§ WHAT TO WORK ON: Across the listing below, count the lines that mention the string "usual". Reply with the figure only.

§ DATA PROVIDED:
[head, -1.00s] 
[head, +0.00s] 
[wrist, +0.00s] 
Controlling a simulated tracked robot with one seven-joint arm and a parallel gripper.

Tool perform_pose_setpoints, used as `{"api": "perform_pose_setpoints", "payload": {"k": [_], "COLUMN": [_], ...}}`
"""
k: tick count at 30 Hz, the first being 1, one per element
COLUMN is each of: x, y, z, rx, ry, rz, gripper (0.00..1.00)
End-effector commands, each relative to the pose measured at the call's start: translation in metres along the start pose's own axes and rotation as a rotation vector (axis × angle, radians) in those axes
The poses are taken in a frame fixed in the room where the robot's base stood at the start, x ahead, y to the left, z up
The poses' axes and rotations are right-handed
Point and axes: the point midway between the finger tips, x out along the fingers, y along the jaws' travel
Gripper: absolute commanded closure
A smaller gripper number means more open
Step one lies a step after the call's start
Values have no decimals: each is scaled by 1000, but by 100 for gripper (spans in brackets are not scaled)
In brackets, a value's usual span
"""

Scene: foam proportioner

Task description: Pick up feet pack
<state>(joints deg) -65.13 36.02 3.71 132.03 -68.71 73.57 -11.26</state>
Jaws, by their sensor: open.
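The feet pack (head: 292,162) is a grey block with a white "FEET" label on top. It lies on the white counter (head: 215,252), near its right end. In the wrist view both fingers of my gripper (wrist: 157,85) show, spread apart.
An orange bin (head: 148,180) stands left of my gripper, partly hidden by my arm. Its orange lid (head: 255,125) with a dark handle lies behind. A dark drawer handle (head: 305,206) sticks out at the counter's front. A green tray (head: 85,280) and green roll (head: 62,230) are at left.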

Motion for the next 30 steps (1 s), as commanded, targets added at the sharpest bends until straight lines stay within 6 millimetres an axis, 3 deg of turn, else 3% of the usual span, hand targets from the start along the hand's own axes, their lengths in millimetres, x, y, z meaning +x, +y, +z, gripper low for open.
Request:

§ CORRECT ANSWER: 2